_To be done_
Give back, exactly as it appears, the run of lines opening with the one containing "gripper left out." and closing with the one containing "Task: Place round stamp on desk". Nothing outside that run should appear.

_Data_
....

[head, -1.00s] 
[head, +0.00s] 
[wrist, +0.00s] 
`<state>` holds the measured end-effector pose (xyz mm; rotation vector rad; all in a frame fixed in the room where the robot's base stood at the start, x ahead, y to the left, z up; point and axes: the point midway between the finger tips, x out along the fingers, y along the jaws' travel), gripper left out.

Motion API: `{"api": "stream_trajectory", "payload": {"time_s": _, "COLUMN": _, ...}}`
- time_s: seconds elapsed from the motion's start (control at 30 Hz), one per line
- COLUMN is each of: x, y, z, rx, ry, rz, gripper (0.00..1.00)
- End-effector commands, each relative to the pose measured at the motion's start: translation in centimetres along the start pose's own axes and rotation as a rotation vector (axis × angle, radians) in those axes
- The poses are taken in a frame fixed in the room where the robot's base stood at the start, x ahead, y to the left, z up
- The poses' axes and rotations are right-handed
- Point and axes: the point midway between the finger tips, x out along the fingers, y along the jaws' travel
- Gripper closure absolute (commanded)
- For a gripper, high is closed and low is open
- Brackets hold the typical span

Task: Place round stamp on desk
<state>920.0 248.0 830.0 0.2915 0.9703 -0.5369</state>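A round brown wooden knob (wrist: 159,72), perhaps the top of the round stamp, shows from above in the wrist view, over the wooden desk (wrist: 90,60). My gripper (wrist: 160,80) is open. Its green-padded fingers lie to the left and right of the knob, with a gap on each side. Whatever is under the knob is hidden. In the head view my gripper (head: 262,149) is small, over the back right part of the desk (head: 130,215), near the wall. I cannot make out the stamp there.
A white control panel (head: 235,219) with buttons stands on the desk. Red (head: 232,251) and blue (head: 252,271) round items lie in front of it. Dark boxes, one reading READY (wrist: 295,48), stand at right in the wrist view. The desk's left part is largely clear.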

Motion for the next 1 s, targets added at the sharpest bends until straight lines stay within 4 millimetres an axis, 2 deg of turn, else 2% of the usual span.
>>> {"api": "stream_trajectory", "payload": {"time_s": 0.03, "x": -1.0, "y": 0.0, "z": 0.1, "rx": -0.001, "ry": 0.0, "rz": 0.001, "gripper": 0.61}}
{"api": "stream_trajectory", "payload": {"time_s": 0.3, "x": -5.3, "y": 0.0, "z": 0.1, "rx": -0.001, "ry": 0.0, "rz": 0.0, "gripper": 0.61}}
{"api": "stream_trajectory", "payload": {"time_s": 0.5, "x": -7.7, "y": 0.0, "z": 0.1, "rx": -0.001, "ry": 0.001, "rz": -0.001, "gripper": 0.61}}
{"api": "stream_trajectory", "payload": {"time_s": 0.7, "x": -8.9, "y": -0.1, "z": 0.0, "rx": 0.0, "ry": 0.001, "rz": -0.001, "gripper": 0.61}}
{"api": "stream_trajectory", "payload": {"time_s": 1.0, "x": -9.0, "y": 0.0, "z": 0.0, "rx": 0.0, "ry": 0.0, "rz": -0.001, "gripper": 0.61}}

....

_Solution to this problem_
`<state>` holds the measured end-effector pose (xyz mm; rotation vector rad; all in a frame fixed in the room where the robot's base stood at the start, x ahead, y to the left, z up; point and axes: the point midway between the finger tips, x out along the fingers, y along the jaws' travel), gripper left out.

Motion API: `{"api": "stream_trajectory", "payload": {"time_s": _, "COLUMN": _, ...}}`
- time_s: seconds elapsed from the motion's start (control at 30 Hz), one per line
- COLUMN is each of: x, y, z, rx, ry, rz, gripper (0.00..1.00)
- End-effector commands, each relative to the pose measured at the motion's start: translation in centimetres along the start pose's own axes and rotation as a rotation vector (axis × angle, radians) in those axes
- The poses are taken in a frame fixed in the room where the robot's base stood at the start, x ahead, y to the left, z up
- The poses' axes and rotations are right-handed
- Point and axes: the point midway between the finger tips, x out along the fingers, y along the jaws' travel
- Gripper closure absolute (commanded)
- For a gripper, high is closed and low is open
- Brackets hold the typical span

Task: Place round stamp on desk

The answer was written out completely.